China Tells Banks to Boost Reserves as Prices Surge!
- Inflation is kicking up big time around the world. Rising prices in China will reverberate around the world as China is the factory to the rest of the world. The actions taken by China will result in a real estate crash, IMO. Property prices for the past few years have been rising at a ridiculous unsustainable pace. Where will the Chinese put their money? Gold and silver are the obvious answer! Rising inflation across the world is a direct consequence of the FedRes’ money printing! The FedRes’ actions are destabilizing the world, intentionally of course.
China Tells Banks to Boost Reserves as Prices Surge
China increased banks’ reserve requirements to lock up cash and limit inflation after economic growth exceeded forecasts and consumer prices rose by the most since 2008. Reserve ratios will rise a half point from April 21, the People’s Bank of China said in a one-sentence statement on its website today. The move, taking the requirement to 20.5 percent for the nation’s biggest lenders, came less than two weeks after the central bank boosted benchmark interest rates.
Inflation accelerated to 5.4 percent in March and gross domestic product expanded 9.7 percent in the first quarter, a statistics bureau report showed two days ago. Central bank Governor Zhou Xiaochuan said yesterday that monetary tightening will continue for “some time” and he sees no “absolute” limit on how high reserve requirements can go.
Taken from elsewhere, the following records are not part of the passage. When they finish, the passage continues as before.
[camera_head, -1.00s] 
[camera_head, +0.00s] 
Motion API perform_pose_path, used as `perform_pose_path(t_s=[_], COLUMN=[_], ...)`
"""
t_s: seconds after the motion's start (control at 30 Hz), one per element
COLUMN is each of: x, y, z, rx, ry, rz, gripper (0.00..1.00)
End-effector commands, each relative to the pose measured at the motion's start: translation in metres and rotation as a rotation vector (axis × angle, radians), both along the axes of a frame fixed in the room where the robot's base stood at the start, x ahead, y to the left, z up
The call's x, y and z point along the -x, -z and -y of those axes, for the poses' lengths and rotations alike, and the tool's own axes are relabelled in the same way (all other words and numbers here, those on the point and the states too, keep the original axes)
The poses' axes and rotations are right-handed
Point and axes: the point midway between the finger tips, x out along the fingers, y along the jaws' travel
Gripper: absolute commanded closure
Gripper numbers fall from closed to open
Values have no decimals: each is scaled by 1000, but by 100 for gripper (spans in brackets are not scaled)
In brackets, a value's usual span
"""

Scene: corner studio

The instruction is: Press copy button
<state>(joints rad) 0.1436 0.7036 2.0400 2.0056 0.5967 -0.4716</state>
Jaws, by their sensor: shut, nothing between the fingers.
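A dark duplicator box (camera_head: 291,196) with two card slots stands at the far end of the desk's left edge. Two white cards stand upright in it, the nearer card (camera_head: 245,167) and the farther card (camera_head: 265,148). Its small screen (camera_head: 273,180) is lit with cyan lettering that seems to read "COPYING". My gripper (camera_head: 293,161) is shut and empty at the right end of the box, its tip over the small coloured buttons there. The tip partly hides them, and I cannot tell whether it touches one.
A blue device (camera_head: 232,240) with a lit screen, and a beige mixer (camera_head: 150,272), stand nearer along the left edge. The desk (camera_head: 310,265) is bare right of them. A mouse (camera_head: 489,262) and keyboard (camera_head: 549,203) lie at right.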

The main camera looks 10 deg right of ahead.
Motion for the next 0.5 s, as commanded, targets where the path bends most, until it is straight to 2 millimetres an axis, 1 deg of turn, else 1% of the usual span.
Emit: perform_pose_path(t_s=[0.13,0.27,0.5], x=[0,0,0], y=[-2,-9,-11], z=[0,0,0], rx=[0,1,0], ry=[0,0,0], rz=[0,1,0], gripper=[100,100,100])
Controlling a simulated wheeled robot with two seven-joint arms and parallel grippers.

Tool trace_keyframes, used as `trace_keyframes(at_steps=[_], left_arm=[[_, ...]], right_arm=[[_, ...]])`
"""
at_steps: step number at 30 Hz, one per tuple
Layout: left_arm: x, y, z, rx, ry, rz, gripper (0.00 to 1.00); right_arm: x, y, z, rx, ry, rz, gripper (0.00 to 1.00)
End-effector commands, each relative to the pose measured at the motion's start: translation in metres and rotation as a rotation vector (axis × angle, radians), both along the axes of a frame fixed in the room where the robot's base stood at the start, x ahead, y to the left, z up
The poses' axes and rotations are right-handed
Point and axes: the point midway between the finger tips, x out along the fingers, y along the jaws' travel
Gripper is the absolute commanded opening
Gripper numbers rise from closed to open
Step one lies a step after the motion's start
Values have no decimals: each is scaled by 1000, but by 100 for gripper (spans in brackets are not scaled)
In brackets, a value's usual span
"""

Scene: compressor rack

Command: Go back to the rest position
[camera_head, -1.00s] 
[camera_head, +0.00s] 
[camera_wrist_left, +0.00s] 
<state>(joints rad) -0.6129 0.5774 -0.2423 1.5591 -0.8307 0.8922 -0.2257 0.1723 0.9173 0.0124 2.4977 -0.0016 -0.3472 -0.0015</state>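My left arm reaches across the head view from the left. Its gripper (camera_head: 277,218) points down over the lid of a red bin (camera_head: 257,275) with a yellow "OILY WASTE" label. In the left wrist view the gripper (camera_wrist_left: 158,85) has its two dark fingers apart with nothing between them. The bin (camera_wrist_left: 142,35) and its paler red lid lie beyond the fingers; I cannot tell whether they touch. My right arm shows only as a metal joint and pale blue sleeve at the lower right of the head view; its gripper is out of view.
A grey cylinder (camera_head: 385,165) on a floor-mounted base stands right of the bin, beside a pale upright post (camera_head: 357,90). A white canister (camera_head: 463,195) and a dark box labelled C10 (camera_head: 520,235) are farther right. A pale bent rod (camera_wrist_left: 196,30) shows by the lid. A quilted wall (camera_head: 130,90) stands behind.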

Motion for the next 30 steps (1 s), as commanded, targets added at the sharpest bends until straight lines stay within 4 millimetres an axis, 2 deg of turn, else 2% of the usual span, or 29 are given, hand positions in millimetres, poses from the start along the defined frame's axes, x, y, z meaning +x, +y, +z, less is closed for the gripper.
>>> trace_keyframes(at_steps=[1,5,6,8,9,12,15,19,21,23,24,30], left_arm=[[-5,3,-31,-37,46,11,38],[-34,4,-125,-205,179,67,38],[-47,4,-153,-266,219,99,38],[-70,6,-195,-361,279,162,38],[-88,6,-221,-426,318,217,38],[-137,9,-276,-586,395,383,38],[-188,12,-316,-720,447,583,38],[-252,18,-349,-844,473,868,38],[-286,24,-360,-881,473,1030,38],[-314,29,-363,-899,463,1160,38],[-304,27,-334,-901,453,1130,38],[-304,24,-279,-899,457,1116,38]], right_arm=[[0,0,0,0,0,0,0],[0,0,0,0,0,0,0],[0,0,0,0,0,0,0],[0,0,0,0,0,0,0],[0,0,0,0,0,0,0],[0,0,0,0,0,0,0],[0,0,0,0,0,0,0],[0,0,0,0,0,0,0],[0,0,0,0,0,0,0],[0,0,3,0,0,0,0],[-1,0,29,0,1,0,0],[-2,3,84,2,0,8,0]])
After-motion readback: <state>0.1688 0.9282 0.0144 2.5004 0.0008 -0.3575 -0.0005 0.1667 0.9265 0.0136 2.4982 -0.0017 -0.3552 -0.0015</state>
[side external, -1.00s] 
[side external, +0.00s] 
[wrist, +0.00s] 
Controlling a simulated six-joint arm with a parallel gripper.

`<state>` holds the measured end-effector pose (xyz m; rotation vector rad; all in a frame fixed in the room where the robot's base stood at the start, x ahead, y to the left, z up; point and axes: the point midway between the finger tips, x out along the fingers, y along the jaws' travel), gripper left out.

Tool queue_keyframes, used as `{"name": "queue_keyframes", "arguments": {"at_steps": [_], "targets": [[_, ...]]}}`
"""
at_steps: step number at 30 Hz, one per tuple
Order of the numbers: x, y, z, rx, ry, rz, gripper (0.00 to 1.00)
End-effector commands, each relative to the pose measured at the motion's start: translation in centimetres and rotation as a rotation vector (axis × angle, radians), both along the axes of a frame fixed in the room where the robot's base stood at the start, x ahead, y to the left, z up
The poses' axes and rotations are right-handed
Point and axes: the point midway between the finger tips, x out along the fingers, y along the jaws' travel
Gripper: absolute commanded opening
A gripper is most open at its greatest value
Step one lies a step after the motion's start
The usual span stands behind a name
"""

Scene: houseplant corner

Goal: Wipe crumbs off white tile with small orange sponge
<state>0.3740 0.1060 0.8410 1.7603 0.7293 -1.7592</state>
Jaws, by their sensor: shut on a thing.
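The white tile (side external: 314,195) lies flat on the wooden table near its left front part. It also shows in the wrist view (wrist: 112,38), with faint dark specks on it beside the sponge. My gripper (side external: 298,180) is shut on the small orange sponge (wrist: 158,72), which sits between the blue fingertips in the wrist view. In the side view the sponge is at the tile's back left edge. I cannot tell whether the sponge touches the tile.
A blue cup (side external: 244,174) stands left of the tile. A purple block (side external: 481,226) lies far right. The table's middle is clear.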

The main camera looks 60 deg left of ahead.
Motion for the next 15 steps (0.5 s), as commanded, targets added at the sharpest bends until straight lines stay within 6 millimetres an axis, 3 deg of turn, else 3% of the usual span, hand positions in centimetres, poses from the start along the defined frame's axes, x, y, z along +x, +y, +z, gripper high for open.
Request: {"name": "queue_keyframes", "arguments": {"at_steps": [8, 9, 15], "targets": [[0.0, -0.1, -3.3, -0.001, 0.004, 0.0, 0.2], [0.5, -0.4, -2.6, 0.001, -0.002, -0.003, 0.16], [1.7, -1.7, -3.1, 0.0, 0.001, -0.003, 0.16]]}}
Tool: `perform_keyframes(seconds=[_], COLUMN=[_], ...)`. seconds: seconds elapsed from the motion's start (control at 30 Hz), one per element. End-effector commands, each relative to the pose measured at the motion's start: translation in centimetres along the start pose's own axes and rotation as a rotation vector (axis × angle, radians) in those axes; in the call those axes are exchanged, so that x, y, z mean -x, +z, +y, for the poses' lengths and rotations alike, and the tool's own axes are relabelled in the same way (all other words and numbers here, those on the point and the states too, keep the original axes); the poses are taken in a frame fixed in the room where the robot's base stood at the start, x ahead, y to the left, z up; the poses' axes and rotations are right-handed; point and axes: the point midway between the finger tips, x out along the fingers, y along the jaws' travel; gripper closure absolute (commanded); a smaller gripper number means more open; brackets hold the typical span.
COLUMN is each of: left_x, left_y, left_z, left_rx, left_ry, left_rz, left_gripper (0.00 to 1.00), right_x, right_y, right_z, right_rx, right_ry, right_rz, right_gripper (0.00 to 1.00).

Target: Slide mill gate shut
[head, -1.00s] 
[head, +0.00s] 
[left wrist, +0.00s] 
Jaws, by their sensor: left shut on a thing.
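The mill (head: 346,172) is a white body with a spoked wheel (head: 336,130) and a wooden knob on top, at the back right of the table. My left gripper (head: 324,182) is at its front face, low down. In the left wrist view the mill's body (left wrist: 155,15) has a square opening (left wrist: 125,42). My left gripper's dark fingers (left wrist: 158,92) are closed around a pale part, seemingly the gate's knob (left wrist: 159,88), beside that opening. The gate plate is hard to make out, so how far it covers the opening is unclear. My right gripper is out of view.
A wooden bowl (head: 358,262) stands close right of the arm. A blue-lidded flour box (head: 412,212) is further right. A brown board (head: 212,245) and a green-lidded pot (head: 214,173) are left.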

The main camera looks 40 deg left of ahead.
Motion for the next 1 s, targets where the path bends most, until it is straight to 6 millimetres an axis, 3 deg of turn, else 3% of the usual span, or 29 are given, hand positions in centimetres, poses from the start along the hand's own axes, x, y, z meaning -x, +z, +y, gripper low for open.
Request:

“Beijing did not take long to respond to the strong inflation number on Friday,” said Brian Jackson, an emerging markets strategist at Royal Bank of Canada in Hong Kong. “Today’s move suggests that another increase in interest rates is on the way soon.” He predicts two more rate moves this year, calling Zhou’s tone “hawkish.”
Extra liquidity from central bank bills maturing this month may have encouraged the fourth increase in reserve requirements this year. Today’s move may drain about 350 billion yuan ($54 billion) from the financial system, according to Bank of America Merrill Lynch.
Premier Wen Jiabao aims to cool inflation without choking off growth in the world’s second-biggest economy. The International Monetary Fund says Asian economies risk boom-bust cycles if officials fail to tighten quickly enough to curb “nascent overheating pressures.”
China is grappling with the aftermath of a record 17.5 trillion yuan of lending over 2009 and 2010 that drove up property prices, leading to official concern at the risk of social discontent. Taming inflation is the government’s top and “urgent” priority, China’s cabinet said after meeting in Beijing to review the performance of the world’s second- biggest economy ahead of the release of gross domestic product numbers.
Wen aims to hold inflation at 4 percent for the full year. While rising commodity costs are adding to price pressures, tightening measures and comparisons with higher year-earlier bases are likely to slow price gains in the second half of the year, according to HSBC Holdings Plc.